Exercise details :: Find the lines holding the word "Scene" and collect them.

────────────────────────────────────────

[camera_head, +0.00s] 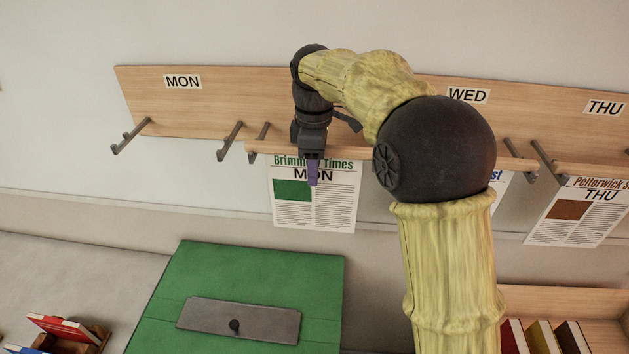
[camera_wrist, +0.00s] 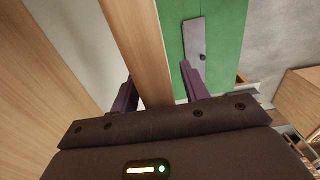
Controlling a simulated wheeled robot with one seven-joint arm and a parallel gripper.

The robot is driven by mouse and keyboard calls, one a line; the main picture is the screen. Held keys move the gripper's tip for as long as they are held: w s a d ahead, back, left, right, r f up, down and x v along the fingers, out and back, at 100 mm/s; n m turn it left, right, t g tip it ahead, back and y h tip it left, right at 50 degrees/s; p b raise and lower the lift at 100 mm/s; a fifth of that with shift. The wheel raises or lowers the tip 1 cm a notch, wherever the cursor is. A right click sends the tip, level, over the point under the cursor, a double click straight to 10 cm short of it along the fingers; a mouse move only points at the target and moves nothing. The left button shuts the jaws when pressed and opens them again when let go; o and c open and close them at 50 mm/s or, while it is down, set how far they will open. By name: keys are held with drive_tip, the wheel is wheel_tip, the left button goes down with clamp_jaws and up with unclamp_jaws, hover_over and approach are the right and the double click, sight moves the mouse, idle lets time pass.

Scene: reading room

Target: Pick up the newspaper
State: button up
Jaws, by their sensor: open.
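The newspaper (camera_head: 335,205) shows in the head view, with "Brimm… Times", "MON" and a green picture. It hangs from a pale wooden rod (camera_head: 267,148) that rests on pegs in front of the wall board. My gripper (camera_head: 313,172) is at the rod near its left end, in front of the paper's top edge. In the wrist view my gripper (camera_wrist: 157,76) is open, with one purple finger on each side of the rod (camera_wrist: 148,50). Gaps show beside the rod. My arm hides the rod's middle and part of the board.
The wall board (camera_head: 225,90) bears labels MON, WED and THU. Empty pegs (camera_head: 128,138) stick out under MON. Another newspaper (camera_head: 578,215) marked THU hangs at the right. Below stand a green box-like thing (camera_head: 215,268) with a grey plate, and books (camera_head: 65,328) at lower left.

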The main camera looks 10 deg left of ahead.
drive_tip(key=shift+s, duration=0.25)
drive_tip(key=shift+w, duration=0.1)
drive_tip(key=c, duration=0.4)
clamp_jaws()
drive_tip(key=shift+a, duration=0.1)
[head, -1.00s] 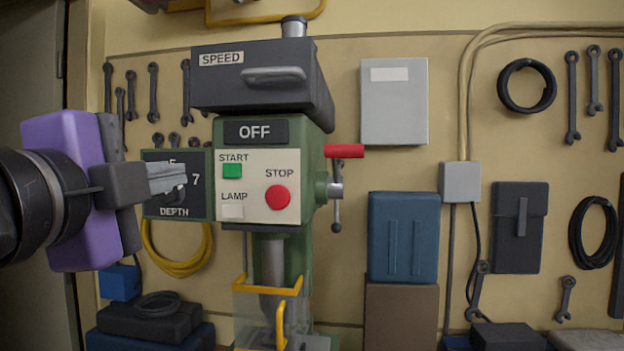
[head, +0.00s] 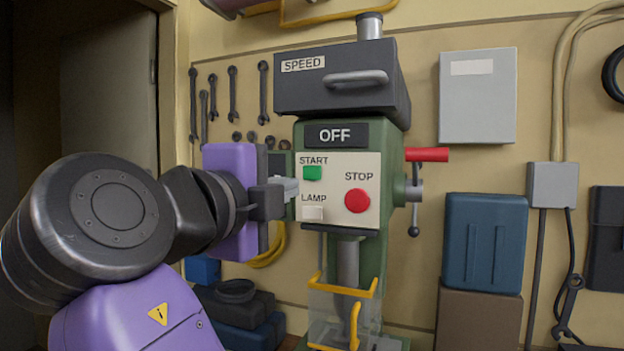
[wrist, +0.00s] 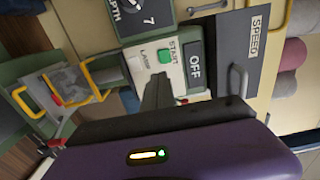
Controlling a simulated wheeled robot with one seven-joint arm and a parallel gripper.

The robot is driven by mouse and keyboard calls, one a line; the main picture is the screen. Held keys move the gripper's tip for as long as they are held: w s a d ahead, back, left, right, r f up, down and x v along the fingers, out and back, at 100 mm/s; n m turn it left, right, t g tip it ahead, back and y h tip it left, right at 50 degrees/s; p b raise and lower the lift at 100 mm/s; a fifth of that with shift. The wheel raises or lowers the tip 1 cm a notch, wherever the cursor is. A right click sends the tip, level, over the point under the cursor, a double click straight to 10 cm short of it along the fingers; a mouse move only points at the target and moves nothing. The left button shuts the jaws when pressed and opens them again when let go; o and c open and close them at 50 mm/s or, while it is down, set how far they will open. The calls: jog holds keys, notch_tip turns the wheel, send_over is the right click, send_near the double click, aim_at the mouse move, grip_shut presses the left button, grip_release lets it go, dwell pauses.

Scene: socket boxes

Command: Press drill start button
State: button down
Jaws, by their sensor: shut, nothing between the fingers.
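The drill press (head: 385,140) stands against the wall with its display (head: 336,134) reading OFF. Its pale panel carries a green START button (head: 312,173), a red STOP button (head: 357,201) and a white LAMP button (head: 312,213). My gripper (head: 290,188) is shut and empty, its fingertips just left of the panel, slightly below and left of the START button. In the wrist view the fingers (wrist: 158,92) point toward the panel, close to the green START button (wrist: 166,83), which stays visible. I cannot tell whether the tips touch anything.
A yellow-edged guard (head: 343,300) sits below the panel. A red-handled lever (head: 426,155) sticks out at the drill's right. The depth dial (wrist: 139,14) shows in the wrist view and is mostly hidden behind my gripper in the head view. Wrenches (head: 232,92) hang on the wall.

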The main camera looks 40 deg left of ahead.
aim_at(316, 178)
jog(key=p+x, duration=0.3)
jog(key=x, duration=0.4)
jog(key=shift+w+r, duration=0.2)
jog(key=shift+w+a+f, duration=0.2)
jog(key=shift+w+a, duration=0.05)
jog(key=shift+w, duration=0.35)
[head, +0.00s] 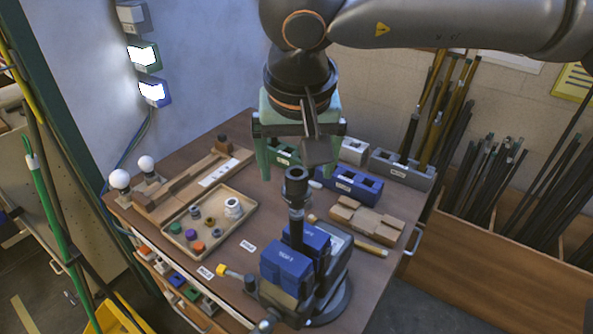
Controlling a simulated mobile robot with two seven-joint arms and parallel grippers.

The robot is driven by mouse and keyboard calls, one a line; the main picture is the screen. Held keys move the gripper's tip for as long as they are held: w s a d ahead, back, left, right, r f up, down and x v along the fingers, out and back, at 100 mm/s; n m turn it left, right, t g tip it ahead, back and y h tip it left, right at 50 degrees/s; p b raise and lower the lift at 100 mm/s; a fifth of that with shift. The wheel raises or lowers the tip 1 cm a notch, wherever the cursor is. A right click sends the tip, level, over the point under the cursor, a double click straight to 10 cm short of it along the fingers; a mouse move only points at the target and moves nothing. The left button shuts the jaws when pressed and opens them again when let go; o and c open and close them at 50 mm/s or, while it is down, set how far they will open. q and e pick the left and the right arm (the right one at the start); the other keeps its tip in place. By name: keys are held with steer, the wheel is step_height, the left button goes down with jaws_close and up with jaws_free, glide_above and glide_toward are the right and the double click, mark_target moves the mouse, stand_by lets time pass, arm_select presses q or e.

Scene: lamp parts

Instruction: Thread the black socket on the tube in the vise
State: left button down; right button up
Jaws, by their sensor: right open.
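The vise (286,266) with blue jaws stands at the front right of the workbench. It holds a dark upright tube (296,230). A wider black cylindrical piece, which looks like the black socket (297,186), sits upright at the tube's top with its open end up. I cannot tell how far it is threaded. My right gripper (299,167) has green fingers and comes down from above. Its fingers are spread apart on either side of the socket's top, with visible gaps, and hold nothing. My left gripper is not in view.
A tray (247,219) of small coloured parts lies left of the vise. Two bulbs (120,180) stand at the bench's left edge. Blue (357,186) and grey (402,170) holders and a wooden block (366,219) are at the right. Racks of rods (480,180) stand beyond.

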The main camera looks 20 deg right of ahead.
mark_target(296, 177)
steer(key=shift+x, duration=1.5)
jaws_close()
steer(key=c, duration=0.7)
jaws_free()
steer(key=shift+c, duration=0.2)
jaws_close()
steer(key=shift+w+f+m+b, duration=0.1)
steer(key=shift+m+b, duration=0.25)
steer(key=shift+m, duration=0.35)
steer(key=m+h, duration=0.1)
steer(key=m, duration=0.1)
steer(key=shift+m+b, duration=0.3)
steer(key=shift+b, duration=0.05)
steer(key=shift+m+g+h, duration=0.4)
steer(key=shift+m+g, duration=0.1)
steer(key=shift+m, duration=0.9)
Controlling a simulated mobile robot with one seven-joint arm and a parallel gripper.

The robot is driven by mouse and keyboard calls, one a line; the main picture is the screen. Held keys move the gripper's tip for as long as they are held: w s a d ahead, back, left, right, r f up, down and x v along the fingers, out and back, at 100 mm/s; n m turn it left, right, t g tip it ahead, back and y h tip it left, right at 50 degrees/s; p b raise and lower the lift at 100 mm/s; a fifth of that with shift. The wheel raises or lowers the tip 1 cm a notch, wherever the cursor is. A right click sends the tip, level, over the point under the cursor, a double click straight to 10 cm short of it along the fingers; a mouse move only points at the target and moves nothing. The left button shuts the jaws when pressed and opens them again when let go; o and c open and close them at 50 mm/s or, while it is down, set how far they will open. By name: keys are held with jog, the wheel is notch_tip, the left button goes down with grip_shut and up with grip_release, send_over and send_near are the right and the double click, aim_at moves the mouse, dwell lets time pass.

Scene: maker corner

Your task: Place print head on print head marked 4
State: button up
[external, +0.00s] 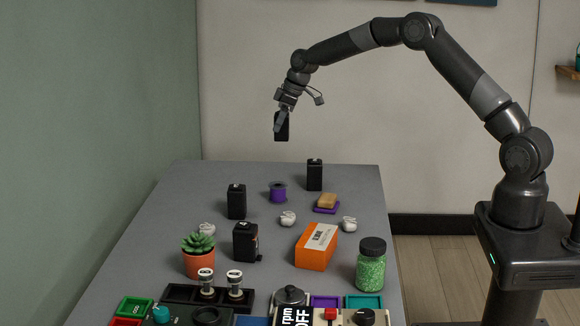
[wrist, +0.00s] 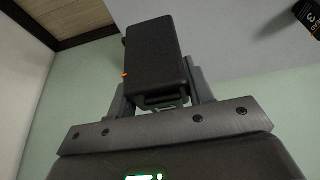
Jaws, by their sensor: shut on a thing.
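My gripper (external: 281,118) is shut on a black print head (external: 282,128) and holds it high above the far part of the table. The held print head (wrist: 155,55) sits between both fingers in the wrist view, with a small orange mark on its left edge. Three other black print heads stand upright on the table: one at the back (external: 314,175), one at mid-left (external: 237,202) and one nearer the front (external: 246,242). One print head (wrist: 309,16), partly cut off in the wrist view, shows a 3.
The grey table (external: 225,178) also carries a purple spool (external: 278,192), orange box (external: 316,247), potted succulent (external: 198,258), jar of green beads (external: 371,267) and white crumpled pieces (external: 288,218). Trays and a control panel crowd the front. The back left is clear.

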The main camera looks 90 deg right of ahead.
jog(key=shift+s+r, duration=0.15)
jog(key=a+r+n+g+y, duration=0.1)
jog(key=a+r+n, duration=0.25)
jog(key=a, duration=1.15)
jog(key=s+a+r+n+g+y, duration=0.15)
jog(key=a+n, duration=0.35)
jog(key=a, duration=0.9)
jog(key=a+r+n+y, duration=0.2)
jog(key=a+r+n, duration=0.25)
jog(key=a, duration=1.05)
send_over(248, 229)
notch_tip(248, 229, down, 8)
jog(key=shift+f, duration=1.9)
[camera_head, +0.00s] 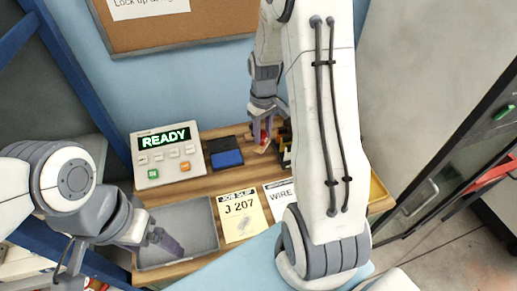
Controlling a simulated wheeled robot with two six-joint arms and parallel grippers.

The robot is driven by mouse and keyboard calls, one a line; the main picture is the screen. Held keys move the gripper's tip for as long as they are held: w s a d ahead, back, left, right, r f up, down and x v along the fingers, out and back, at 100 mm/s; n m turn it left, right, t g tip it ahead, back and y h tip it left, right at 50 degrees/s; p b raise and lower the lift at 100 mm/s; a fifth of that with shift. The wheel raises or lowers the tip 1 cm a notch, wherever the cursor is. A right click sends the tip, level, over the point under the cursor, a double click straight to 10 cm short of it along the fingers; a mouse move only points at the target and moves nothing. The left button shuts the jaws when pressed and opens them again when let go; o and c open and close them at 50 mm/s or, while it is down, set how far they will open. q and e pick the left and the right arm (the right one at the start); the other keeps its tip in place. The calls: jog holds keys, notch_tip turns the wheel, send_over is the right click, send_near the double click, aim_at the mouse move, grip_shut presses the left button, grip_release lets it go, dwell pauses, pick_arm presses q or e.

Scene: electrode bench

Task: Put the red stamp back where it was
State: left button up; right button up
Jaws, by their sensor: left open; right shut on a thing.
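The red stamp (264,136) is at the back of the wooden bench, to the right of the blue ink pad (226,158). My right gripper (262,127) points down and is shut on the stamp. Its fingers hide part of the stamp, and I cannot tell whether the stamp touches the surface below. My left gripper (168,242) is open and empty over the grey tray (205,226) at the front left, well away from the stamp.
A device reading READY (168,155) stands at the back left. A yellow job slip (240,215) marked J 207 and a WIRE sheet (280,197) lie mid-bench. Dark items (285,138) stand just right of the stamp. My right arm hides much of the bench's right side.

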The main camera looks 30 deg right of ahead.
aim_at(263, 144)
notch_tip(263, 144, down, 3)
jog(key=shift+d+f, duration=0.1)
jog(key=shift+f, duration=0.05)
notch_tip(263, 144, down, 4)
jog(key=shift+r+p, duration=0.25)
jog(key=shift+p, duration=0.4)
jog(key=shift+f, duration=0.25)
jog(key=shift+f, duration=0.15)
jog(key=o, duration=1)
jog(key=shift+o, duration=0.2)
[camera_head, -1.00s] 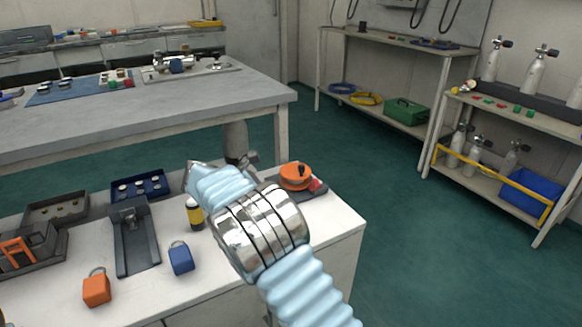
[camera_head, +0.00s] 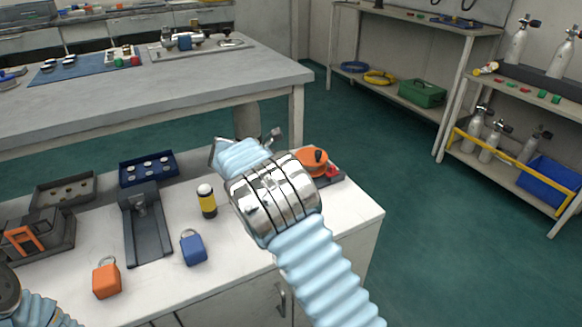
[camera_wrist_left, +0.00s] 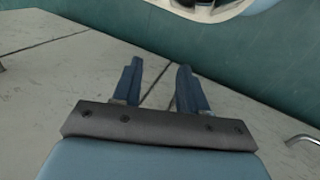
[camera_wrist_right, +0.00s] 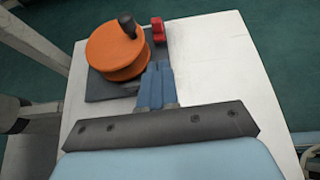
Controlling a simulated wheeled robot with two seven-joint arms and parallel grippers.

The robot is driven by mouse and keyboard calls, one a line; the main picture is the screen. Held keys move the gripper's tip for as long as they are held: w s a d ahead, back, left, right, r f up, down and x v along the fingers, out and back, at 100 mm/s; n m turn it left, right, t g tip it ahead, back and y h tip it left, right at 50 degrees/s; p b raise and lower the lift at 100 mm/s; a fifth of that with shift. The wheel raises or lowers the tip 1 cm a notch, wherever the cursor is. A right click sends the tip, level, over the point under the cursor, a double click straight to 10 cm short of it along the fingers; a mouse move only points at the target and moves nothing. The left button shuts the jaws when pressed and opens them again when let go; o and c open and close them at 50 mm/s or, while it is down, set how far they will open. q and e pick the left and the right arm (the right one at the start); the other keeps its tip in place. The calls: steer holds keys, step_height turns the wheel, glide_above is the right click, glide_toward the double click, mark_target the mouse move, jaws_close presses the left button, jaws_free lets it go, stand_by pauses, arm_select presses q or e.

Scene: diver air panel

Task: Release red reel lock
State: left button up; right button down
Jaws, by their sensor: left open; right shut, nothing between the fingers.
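The orange reel (camera_head: 311,158) sits on a dark base plate at the right end of the white counter, partly hidden behind my right wrist in the head view. In the right wrist view, the reel (camera_wrist_right: 116,50) has a black knob (camera_wrist_right: 127,24) on top. The red lock (camera_wrist_right: 157,30) is a small red piece beside the reel, at the far right of the dark plate. My right gripper (camera_wrist_right: 157,72) is shut and empty, its fingertips just right of the reel and nearer than the red lock. My left gripper (camera_wrist_left: 160,78) is open and empty, over a pale surface.
On the counter (camera_head: 235,245) stand a yellow-black cylinder (camera_head: 207,201), blue padlock (camera_head: 193,247), orange padlock (camera_head: 106,279), dark stand (camera_head: 147,230) and blue tray (camera_head: 148,169). A grey workbench (camera_head: 150,100) stands behind. The counter's right part is clear.

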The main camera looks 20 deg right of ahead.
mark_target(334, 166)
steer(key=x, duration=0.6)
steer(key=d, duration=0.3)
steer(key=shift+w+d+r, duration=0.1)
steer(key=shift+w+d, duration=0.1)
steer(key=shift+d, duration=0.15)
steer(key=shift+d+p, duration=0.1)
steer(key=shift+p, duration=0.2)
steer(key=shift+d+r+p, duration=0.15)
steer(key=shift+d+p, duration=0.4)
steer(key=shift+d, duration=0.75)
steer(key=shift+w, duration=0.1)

────────────────────────────────────────

Task result ::
Scene: reading room
Scene: socket boxes
Scene: lamp parts
Scene: maker corner
Scene: electrode bench
Scene: diver air panel

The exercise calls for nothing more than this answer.